***** SUPPLIED INFORMATION

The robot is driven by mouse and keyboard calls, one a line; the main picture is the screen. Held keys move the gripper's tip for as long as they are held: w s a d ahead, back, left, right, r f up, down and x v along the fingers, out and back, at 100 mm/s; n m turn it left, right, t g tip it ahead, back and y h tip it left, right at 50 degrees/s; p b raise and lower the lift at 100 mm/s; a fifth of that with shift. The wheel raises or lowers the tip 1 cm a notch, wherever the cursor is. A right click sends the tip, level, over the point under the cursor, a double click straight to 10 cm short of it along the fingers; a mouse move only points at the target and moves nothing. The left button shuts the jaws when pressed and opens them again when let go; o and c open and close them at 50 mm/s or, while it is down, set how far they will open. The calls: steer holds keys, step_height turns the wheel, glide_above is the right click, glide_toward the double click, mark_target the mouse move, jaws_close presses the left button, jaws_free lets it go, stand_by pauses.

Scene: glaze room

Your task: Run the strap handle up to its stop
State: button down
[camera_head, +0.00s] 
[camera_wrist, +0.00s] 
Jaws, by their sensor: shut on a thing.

**********

Quote each line of the data above exactly as written.

= REPLY =
The robot is driven by mouse and keyboard calls, one a line; the main picture is the screen. Held keys move the gripper's tip for as long as they are held: w s a d ahead, back, left, right, r f up, down and x v along the fingers, out and back, at 100 mm/s; n m turn it left, right, t g tip it ahead, back and y h tip it left, right at 50 degrees/s; p b raise and lower the lift at 100 mm/s; a fifth of that with shift. The wheel raises or lowers the tip 1 cm a notch, wherever the cursor is. A right click sends the tip, level, over the point under the cursor, a double click straight to 10 cm short of it along the fingers; a mouse move only points at the target and moves nothing. The left button shuts the jaws when pressed and opens them again when let go; o and c open and close them at 50 mm/s or, while it is down, set how far they will open. The calls: steer holds keys, step_height turns the wheel, glide_above is the right click, glide_toward the double click, mark_target the mouse move, jaws_close presses the left button, jaws_free lets it go, stand_by pauses.

Scene: glaze room

Your task: Run the strap handle up to its stop
State: button down
[camera_head, +0.00s] 
[camera_wrist, +0.00s] 
Jaws, by their sensor: shut on a thing.

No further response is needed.